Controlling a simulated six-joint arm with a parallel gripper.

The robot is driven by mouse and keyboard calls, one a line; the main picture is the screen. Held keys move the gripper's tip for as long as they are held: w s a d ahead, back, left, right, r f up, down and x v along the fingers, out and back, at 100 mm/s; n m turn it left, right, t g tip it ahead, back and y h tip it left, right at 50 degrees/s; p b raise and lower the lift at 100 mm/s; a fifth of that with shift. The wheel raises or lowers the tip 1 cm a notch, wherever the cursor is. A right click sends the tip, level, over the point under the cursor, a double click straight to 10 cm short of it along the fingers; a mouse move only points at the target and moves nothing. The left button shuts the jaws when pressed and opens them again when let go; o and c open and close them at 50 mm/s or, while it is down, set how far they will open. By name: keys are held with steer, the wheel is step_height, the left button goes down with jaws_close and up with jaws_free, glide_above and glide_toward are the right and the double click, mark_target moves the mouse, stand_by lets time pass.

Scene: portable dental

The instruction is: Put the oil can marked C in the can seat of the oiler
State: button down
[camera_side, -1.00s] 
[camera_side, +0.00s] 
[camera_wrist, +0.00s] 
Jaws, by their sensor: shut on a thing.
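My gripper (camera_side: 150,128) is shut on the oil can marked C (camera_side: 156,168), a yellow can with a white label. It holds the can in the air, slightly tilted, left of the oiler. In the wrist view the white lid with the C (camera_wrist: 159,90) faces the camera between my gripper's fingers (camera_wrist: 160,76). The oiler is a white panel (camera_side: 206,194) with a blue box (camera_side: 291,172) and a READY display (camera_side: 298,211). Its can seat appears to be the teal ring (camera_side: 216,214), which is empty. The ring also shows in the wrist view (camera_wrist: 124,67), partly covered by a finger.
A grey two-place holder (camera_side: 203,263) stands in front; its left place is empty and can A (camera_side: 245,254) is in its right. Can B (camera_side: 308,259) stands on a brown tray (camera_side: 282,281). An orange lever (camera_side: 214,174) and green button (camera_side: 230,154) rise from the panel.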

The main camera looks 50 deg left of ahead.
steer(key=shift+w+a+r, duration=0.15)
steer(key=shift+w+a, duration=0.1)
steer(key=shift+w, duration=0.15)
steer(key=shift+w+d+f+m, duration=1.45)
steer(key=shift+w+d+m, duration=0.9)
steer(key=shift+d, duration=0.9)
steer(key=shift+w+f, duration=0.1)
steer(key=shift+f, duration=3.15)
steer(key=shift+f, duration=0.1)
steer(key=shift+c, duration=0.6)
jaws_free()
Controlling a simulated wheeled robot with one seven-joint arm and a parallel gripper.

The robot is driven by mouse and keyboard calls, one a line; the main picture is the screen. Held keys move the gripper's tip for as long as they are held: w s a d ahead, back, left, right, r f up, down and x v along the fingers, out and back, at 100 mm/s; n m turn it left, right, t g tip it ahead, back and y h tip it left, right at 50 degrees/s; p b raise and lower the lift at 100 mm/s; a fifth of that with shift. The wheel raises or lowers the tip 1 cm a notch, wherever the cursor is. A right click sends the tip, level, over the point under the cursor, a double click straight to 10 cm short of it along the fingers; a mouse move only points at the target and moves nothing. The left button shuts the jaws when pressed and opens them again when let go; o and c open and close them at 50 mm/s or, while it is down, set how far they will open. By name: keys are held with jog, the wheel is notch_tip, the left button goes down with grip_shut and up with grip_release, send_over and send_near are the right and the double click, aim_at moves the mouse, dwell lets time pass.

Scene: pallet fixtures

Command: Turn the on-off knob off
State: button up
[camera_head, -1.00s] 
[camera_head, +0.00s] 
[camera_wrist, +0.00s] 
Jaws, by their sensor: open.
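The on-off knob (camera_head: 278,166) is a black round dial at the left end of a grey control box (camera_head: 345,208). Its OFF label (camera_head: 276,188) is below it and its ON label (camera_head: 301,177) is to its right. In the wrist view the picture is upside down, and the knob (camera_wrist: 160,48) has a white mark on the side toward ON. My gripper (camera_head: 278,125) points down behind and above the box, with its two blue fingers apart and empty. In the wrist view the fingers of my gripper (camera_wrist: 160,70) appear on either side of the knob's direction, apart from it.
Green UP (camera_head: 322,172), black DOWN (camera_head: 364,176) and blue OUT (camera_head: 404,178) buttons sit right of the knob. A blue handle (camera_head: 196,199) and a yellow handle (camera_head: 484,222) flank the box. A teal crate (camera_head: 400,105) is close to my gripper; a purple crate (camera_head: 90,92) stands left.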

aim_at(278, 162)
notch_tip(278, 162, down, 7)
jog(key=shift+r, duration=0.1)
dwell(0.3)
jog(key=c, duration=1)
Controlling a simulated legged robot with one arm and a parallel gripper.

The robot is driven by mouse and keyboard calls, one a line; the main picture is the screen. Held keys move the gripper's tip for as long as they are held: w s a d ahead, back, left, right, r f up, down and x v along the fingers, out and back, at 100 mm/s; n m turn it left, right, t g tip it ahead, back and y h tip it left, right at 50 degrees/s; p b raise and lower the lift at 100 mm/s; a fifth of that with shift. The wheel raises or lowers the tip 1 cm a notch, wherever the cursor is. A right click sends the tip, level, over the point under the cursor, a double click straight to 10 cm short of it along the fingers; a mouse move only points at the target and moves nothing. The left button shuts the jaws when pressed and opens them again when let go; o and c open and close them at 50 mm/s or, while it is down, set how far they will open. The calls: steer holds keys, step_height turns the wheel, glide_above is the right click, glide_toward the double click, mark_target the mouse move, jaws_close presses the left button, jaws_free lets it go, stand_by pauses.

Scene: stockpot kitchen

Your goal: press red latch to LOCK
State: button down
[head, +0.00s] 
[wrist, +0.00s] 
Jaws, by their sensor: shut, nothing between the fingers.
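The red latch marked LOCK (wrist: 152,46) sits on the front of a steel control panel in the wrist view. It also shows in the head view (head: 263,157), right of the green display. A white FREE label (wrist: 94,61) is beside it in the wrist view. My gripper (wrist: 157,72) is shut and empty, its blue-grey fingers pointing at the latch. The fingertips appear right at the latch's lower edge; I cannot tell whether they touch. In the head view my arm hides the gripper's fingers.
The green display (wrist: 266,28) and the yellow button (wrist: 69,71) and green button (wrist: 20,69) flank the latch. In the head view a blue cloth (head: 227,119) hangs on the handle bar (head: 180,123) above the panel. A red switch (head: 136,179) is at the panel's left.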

+++

- SET TASK -
From the records above, pull out each line that has "joint".

- ANSWER FOR THE TASK -
Controlling a simulated six-joint arm with a parallel gripper.
Controlling a simulated wheeled robot with one seven-joint arm and a parallel gripper.

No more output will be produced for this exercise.